MANCHESTER, England — Greater Manchester Mayor Adrian Holloway declared Tuesday that he would seek the leadership of the Labour Party if the party’s national support continued its downward trajectory, making explicit for the first time an ambition that senior figures in Westminster have discussed privately for months, even as political analysts questioned whether his regional base could translate into the nationwide parliamentary coalition Labour would need to recover its electoral footing.
Holloway, 56, made the remarks in a wide-ranging interview conducted before a live audience at the Manchester Central Convention Centre, where he was asked directly whether he believed he could rescue Labour from what one questioner called “slow-motion disintegration.” “If it comes to that, yes,” Holloway said. “I’m not going to pretend I haven’t thought about it. This party needs leadership that speaks to working people outside the M25, and I believe I can do that.” The room, which included local councillors, party members, and journalists, received the answer with a mix of applause and audible murmurs.
The comments landed with immediate force in Westminster. Labour currently holds 17 fewer seats than it did at the previous general election, according to by-election and boundary-revision tracking maintained by the Electoral Reform Society, and internal polling shared with senior party officials this month reportedly showed the party trailing in 43 of its 60 most marginal constituencies. The leadership has faced sustained criticism from both the left and centrist wings over its handling of the cost-of-living crisis, a series of internal disciplinary controversies, and what critics describe as a failure to articulate a coherent economic offer to voters who switched to the party in 2019 and then drifted away.

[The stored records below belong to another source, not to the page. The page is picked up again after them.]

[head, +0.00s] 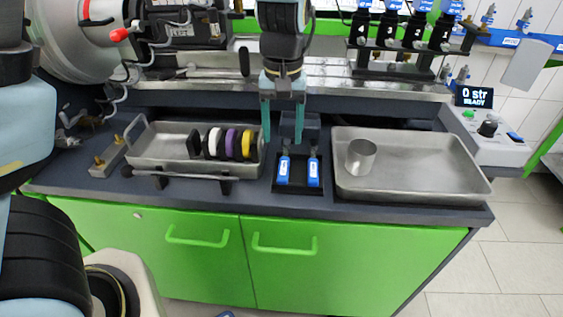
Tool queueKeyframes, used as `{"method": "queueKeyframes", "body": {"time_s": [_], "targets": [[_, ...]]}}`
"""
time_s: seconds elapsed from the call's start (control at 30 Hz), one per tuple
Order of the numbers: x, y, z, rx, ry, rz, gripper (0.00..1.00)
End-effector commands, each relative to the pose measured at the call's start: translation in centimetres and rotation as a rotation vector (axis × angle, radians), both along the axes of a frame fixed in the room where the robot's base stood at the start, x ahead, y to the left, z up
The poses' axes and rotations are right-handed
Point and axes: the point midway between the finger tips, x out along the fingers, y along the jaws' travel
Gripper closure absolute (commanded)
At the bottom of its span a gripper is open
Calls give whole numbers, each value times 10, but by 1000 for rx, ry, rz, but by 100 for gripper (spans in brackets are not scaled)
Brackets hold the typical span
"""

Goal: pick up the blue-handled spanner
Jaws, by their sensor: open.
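A metal tray (140,163) at left holds black, white, purple and yellow discs (231,144). A dark bar (180,177) runs along its front. A larger metal tray (440,180) at right holds a metal cup (361,156). A control box (490,137) stands far right.

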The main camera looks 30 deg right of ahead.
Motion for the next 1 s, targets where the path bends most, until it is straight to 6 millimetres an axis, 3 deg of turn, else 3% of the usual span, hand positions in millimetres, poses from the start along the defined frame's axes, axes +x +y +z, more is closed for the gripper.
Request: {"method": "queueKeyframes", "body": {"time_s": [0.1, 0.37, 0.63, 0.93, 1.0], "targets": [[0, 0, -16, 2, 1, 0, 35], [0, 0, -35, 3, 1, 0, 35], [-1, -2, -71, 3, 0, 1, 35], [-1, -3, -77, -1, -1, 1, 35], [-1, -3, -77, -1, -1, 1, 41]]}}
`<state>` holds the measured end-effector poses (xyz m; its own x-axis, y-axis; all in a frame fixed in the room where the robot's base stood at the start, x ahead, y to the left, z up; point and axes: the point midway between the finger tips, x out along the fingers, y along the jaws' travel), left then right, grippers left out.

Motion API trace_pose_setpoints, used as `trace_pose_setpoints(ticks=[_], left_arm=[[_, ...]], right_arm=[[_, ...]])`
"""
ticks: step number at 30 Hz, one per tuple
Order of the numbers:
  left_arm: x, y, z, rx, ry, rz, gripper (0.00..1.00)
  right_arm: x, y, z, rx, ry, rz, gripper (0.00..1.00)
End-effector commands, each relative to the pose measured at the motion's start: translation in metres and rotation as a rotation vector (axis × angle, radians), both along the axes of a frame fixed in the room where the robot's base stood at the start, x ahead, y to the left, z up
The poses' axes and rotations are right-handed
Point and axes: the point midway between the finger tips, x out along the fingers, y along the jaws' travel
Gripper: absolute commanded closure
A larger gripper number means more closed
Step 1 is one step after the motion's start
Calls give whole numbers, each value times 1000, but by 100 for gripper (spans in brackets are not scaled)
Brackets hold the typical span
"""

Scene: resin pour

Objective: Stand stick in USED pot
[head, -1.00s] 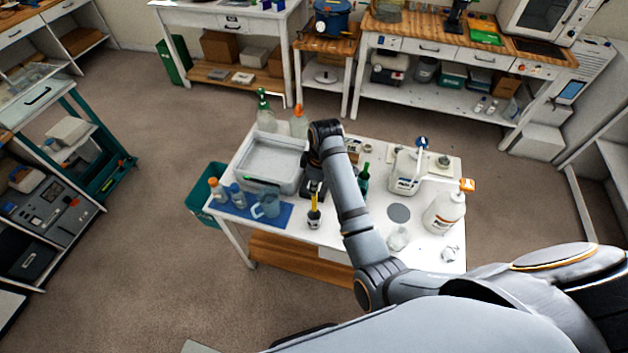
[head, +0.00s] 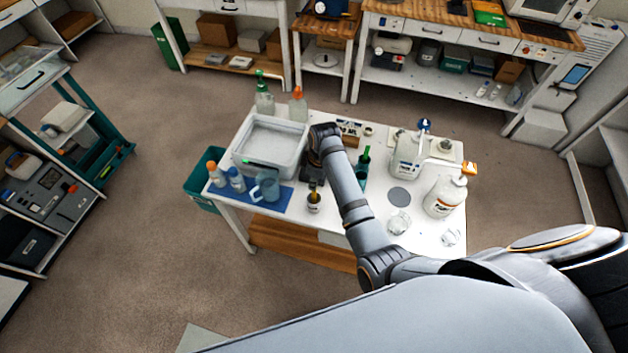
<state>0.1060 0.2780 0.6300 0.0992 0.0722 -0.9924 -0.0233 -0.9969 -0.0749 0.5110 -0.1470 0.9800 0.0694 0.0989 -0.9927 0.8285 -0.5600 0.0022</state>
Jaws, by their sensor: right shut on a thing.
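A small pot (head: 314,203) with a pale label and a dark top stands upright on the white table, right of the blue mat. My right gripper (head: 314,184) is shut and sits right above the pot's mouth. A yellow stick was clear between the two earlier; now it can hardly be made out there, so its depth in the pot cannot be told. The pot's label is too small to read. My left gripper is not in view.
A grey tray (head: 270,143) stands left of my gripper. A blue jug (head: 266,187) and small bottles (head: 236,179) stand on the blue mat (head: 245,203). A green bottle (head: 364,163), a white jug (head: 405,158) and a large white bottle (head: 443,197) stand to the right.

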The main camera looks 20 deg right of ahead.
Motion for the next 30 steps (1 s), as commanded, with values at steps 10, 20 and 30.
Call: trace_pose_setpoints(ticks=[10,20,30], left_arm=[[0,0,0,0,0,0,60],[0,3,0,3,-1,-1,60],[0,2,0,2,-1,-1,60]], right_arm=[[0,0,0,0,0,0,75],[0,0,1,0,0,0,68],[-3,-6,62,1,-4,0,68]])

But Holloway’s path back to Westminster faces a structural obstacle that his supporters tend to understate. The mayor does not currently hold a seat in the House of Commons, having departed parliament in 2021 to take up the Greater Manchester combined authority role. A return to the Commons would require winning a constituency at a by-election, and the likeliest vehicle — the Makersfield seat, vacated following the retirement of its long-serving Labour incumbent — is far from the safe contest it might once have been considered.
“Makersfield is not a gimme,” said political geographer Dr. Ruth Calloway of the University of Salford. “At the most recent general election, Labour held it by just 2,300 votes on a significantly reduced turnout. The Reform UK candidate took 19 percent of the vote. If you are entering that contest with Labour trailing nationally and asking voters to treat it as a referendum on your leadership credentials, you are accepting considerable risk.” She added that no Labour by-election candidate in a comparable marginal seat had improved on the party’s previous vote share in more than three years, a statistical pattern she described as significant.
Holloway’s supporters pushed back strongly on that framing, citing his record in Greater Manchester as evidence of what they call “governing credibility.” His approval rating in the combined authority stands at 58 percent according to a survey conducted last month by Midlands and Northern Polling, the highest of any directly elected mayor in England. Advocates point to his record of securing £4.2 billion in devolved infrastructure investment since taking office, reducing rough sleeping in the city-region by 34 percent since 2022, and negotiating a bus fare cap that kept single journeys at £2 during a period of national inflationary pressure that pushed fares higher in most other English regions.
“The question is whether you can take what works in Greater Manchester and make it legible to someone in Swansea or Sunderland,” said political strategist Jonah Mbeki, who has advised devolved administrations but holds no current party affiliation. “Holloway is a genuinely compelling retail politician in person. The concern for Labour is that the window to act may be narrower than his team currently appreciates.” Several party officials said privately that any leadership contest would likely need to be resolved before the next scheduled general election to give a new leader sufficient time to shift polling numbers, leaving a working window of roughly 14 months.
The current Labour leader’s office declined to comment on Holloway’s remarks, releasing only a brief statement calling for “unity ahead of the difficult months to come.” A Makersfield by-election has not yet been formally triggered. Electoral Commission rules require the parliamentary writ to be moved within three months of a seat’s vacancy being officially confirmed, and party whips on both sides of the chamber were said to be studying the timing implications carefully.